El amor a los libros


El amor a los libros

Testimonio. El gran escritor Julio Ramón Ribeyro (1929-1991) escribió este texto para nuestro suplemento en 1927. Años después lo incluyó en su libro. “La caza sutil”.

Alfredo González Prada cuenta que su padre, don Manuel, sentía por los libros un respeto cual religioso, al extremo que era incapaz de subrayarlos o de trazar notas marginales. Se contentaba con redactar largas tiras de comentarios que añadía cuidadosamente al final de cada libro leído. Todo ello indica que don Manuel no amaba a los libros, sino que era un “respetuoso” lector.

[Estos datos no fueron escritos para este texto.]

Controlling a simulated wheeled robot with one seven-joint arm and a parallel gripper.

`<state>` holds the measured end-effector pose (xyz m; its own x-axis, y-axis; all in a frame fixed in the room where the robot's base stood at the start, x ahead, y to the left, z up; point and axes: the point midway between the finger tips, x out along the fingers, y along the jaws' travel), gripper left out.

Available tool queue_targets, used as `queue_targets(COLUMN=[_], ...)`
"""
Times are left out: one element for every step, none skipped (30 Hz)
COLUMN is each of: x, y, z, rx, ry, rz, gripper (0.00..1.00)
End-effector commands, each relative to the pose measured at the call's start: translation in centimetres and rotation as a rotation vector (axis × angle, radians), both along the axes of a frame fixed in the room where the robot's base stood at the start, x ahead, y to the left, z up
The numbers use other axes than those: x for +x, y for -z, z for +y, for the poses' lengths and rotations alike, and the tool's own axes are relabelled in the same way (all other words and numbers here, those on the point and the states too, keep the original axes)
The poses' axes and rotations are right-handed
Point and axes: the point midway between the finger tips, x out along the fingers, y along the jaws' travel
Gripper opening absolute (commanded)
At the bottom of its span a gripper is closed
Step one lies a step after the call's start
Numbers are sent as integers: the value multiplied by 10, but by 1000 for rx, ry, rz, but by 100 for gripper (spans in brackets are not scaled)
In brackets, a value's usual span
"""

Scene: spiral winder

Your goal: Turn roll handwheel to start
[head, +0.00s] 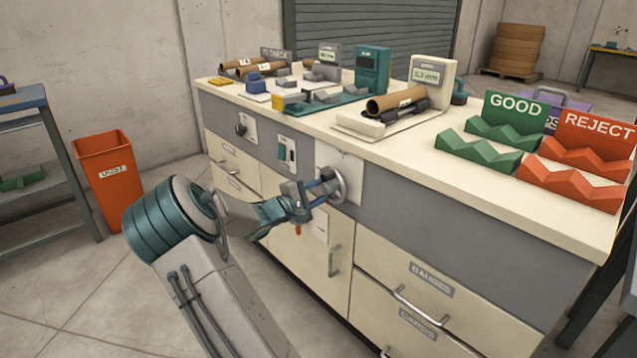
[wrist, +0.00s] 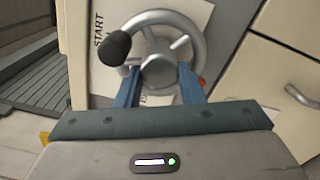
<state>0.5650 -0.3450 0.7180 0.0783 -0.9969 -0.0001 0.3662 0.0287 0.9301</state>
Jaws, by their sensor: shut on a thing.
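The roll handwheel (head: 341,186) is a grey metal wheel on a white plate on the front of the workbench. In the wrist view the handwheel (wrist: 197,32) faces me, with spokes, a round hub and a black knob (wrist: 114,47) at its left. The word START is on the plate left of the wheel. My gripper (head: 325,188) reaches the wheel from the left in the head view. In the wrist view its two blue fingers (wrist: 160,80) are shut on the hub, one on each side. The fingertips' exact contact is partly hidden.
The bench top (head: 470,165) carries a cardboard roll (head: 395,101), a green GOOD rack (head: 480,150) and a red REJECT rack (head: 572,185). Drawer handles (head: 421,302) stick out below the wheel. An orange bin (head: 109,180) stands left; the floor between is open.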

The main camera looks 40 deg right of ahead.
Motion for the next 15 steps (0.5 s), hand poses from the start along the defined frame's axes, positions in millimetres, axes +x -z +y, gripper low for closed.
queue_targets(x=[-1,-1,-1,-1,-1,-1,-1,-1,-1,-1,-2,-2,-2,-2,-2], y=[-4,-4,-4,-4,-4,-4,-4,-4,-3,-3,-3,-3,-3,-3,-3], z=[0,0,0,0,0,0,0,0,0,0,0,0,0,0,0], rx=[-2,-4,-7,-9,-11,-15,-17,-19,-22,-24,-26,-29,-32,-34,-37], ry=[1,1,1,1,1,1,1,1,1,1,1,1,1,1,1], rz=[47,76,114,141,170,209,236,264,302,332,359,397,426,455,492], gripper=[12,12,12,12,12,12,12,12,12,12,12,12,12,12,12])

En realidad existe un amor físico a los libros muy diferente al amor intelectual por la lectura. Por lo general el gran lector no ama a los libros, así como el don Juan no ama a las mujeres. El gran lector coge los libros conforme caen en sus manos, los usa y los olvida. El amante de los libros, en cambio, los ama en sí mismos como cuerpos independientes y vivos, como conjunto de páginas impresas que es necesario no solamente leer, sino palpar, alinear en un estante, incorporar al patrimonio material con el mismo derecho que al bagaje del espíritu. El amante de los libros no aspira solamente a la lectura sino a la propiedad. Y esta propiedad necesita observar todas las solemnidades, cumplir todos los ritos que la hagan incontestable.

El amor a los libros se patentiza en el momento mismo de su adquisición. El verdadero amante de los libros no tolera que el expendedor se los envuelva. Necesita llevarlos desnudos en sus manos. Irlos hojeando por el camino; meter los pies en un charco de agua, sufrir todos los trastornos de un primer encantamiento. Llegando a su casa lo primero que hará será grabar en la página inicial su nombre y la fecha del suceso, porque para él toda adquisición es una peripecia que luego será necesario conmemorar. Con el tiempo dirá: “Hace tantos años y tantos días que compré este libro”, como se dice: “Hace tanto tiempo que conocí esta mujer”.

Cumplido este requisito, el amante de los libros, cogerá el primer objeto que encuentre a su disposición —sea regla, tarjeta, u hoja de afeitar— y comenzará a cortar las páginas del libro y lo irá leyendo progresivamente, con vehemencia, con sobresalto: como se ama a una novia conforme se la va descubriendo. Y durante el proceso de la lectura no resistirá ninguna tentación.

Lo cubrirá de caricias y de rasguños. Las páginas se irán cubriendo de “ojos” admirados, de objeciones marginales a sus ideas atrevidas, de interrogaciones a sus párrafos oscuros. Y solamente así —después de haberlo hecho viajar en tranvía, después de haberse introducido con él a la cama— podrá decir que ha leído ese libro, que lo ha poseído, que lo ha amado. Es por este motivo que el amante de los libros es intolerante con los libros ajenos. Leer un libro ajeno es como leerlo a medias. Si el libro es nuevo el lector necesitará observar cierta cortesía —forrarlo, probablemente— necesitará, además, ser condescendiente con sus ideas, aceptar políticamente algunos puntos discutibles, combatir de continuo sus impulsos voraces y contentarse, por último, a dar aquí y allá un ligero toquecito a fin de no hacer ostensible, a ojos del propietario, ese abuso de confianza. Si el libro prestado es viejo y releído la situación varía radicalmente. El lector se enfrentará a él con la animosidad, con el escepticismo de quien se apresta a recorrer una floresta ya explorada, de la cual se ha recogido sus más sabrosos frutos. Cuando más, se limitará a descubrir algún rincón oculto que pasó inadvertido al propietario y en el cual pondrá el regocijo de un verdadero hallazgo.

Por esta misma razón el amante de los libros no puede frecuentar las bibliotecas públicas. El acto le parecerá tan humillante y pernicioso como visitar las casas de tolerancia. Los libros puestos a disposición de la comunidad son libros indiferentes, son libros fríos con los cuales no nace un acto de verdadero amor, no se crea una relación de confianza. Frente a ellos, solamente, podrá a veces practicarse un acto de brutalidad, como arrancar una de sus páginas. Hay gente, sin embargo, que solo lee en las bibliotecas públicas y esto revela, en el fondo, una profunda incapacidad para amar. Un libro leído y amado es un bien irreemplazable. [...] Los verdaderos amantes de los libros inscriben su vida en ellos. Se podrá adivinar el carácter de una persona, se podrá incluso trazar su biografía, examinando no solo qué libros ha leído, sino cómo los ha leído.

] El Dominical, 14 de julio de 1957 (fragmento).